I feel that male allies are generally too quiet about sexism. This is something we address in a song that we haven't released yet, called Silence Is Deafening. I wish men did more to amplify womxn's voices, and believe womxn, and trust us to tell our stories the way we want without editing us. But I also feel that many white women — including white femme punks who believe in progressivism in theory — stay oblivious to how sexism is compounded for womxn of color, particularly Black, Latinx, and Indigenous womxn. I want to call out specifically the decades-long epidemic of missing and murdered Indigenous womxn, the unbelievable lack of media coverage of this crisis, and the complete failure of law enforcement in addressing these cases because of their deeply rooted biases against Indigenous peoples. These are things that white women and even Asian and Pacific Islander women like me, who tend to be less marginalized, sometimes overlook when engaged in fighting for the issues that feel more tangible or closer to home for them.
"Honestly we were trying to just convey what it's like being at a show where it seems like nobody cares about the band, but really, people love it."
In your Bandcamp introduction, you use the phrase "resisting by existing." Tell us about that
Resisting by existing, to me, means embracing who you are, forging your own path, and redefining the rules on your terms. It's something that I feel womxn, and especially womxn of color need to feel free to do. We have to live in a construct that patriarchal white supremacists built. So within that, one of the highest forms of resistance we can engage in is rejecting whatever norms they've imposed upon us by following our hearts, being audacious, and having fun.
Also let us know your feelings on Plant Rights. We may talk about fairness and equality, abuse and torment, and what and when, exactly, is murder, but who is speaking up for the only truly innocent lives, those of the plants? It's all well and good to assign human-like qualities and importance to other animals (though we're mostly partial to the mammalian varieties, aren't we?), but who is assigning anthropomorphosis to the plants? Who is equating their lives to those of loved ones or pets? Who speaks for the trees, for the trees have no tongues?
I literally speak for the trees, actually. I work as a writer for a redwood conservancy! If you've ever been to the redwood forest, then you know that they are emotionally intelligent beings and higher powers.
We've noticed from social media posts that you guys like the ramen. What are your favorite things to put in it?
My favorite thing to put in ramen is extra extra seaweed, and I hope there's already a lot of vegan-friendly miso.
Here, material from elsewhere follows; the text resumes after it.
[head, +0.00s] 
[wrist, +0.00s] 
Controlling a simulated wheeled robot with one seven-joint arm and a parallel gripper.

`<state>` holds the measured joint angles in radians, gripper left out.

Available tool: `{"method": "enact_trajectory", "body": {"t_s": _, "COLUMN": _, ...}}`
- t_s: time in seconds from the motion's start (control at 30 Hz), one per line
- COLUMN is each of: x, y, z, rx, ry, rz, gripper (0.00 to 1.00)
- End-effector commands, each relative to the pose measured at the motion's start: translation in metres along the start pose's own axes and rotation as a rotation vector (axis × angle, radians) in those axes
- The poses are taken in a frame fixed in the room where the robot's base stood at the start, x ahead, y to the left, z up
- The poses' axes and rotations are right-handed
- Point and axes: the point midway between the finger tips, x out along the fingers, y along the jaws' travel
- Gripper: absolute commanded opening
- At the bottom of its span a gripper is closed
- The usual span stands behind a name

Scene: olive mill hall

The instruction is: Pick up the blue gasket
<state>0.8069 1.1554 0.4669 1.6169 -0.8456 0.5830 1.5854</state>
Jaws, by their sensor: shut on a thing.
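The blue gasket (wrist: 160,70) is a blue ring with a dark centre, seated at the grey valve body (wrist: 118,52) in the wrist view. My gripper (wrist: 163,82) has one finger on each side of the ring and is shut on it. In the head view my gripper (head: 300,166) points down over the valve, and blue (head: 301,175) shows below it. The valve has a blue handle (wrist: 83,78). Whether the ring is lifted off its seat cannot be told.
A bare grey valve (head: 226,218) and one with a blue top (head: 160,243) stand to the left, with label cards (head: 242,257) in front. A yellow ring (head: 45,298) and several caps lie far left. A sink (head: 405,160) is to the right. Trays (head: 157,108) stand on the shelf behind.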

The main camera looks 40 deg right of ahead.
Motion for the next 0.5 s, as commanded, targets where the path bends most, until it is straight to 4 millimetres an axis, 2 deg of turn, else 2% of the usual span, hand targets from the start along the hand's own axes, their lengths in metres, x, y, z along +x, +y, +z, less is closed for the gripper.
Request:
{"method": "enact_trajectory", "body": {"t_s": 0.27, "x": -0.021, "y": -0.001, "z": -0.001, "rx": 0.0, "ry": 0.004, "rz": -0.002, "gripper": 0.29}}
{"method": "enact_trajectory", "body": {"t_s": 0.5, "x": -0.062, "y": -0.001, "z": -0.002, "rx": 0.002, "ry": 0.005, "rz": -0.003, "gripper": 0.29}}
I would also put almost burnt sauteed enoki mushrooms in there.
We want to thank Dana for taking the time to answer our questions and tell us about the new single.
"I want to call out specifically the decades-long epidemic of missing and murdered Indigenous womxn, the unbelievable lack of media coverage of this crisis, and the complete failure of law enforcement in addressing these cases because of their deeply rooted biases against Indigenous peoples."